> **Given information**
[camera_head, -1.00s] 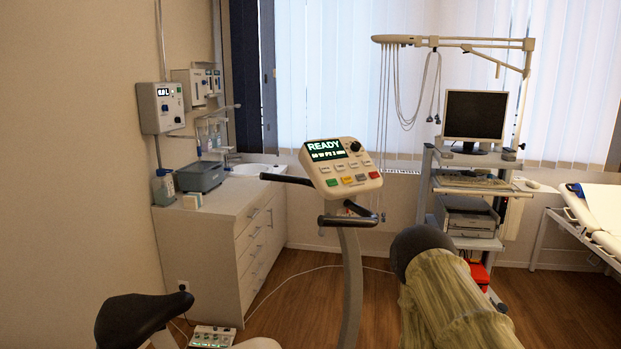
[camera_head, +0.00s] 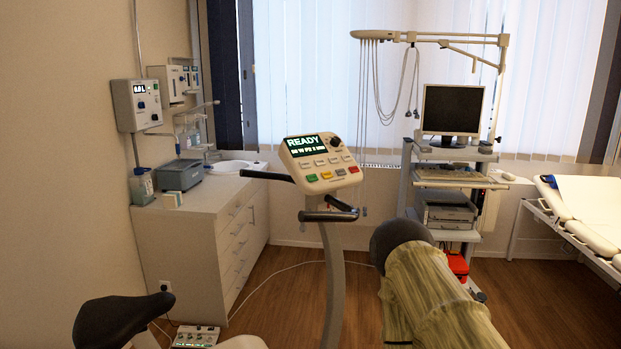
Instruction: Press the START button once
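The exercise bike's console (camera_head: 318,163) stands in the middle of the head view, tilted on its post. Its screen (camera_head: 306,145) reads READY in large letters, with a smaller line below. A dark knob (camera_head: 334,141) is right of the screen. The button labels are too small to read, so I cannot tell which says START. My gripper is not in view, and nothing touches the console.
Dark handlebars (camera_head: 329,215) project below and left of the console. The bike's saddle (camera_head: 118,318) is at the lower left. A white cabinet (camera_head: 200,245) stands on the left, an equipment cart (camera_head: 452,172) at the back right, and a bed (camera_head: 578,215) far right. Floor shows between.

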> **What you have to do**
Repeat all of the data above word for word, minus the pictures.

> **Expected answer**
[camera_head, -1.00s] 
[camera_head, +0.00s] 
Instruction: Press the START button once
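The exercise bike's console (camera_head: 318,163) stands in the middle of the head view, tilted on its post. Its screen (camera_head: 306,145) reads READY in large letters, with a smaller line below. A dark knob (camera_head: 334,141) is right of the screen. The button labels are too small to read, so I cannot tell which says START. My gripper is not in view, and nothing touches the console.
Dark handlebars (camera_head: 329,215) project below and left of the console. The bike's saddle (camera_head: 118,318) is at the lower left. A white cabinet (camera_head: 200,245) stands on the left, an equipment cart (camera_head: 452,172) at the back right, and a bed (camera_head: 578,215) far right. Floor shows between.

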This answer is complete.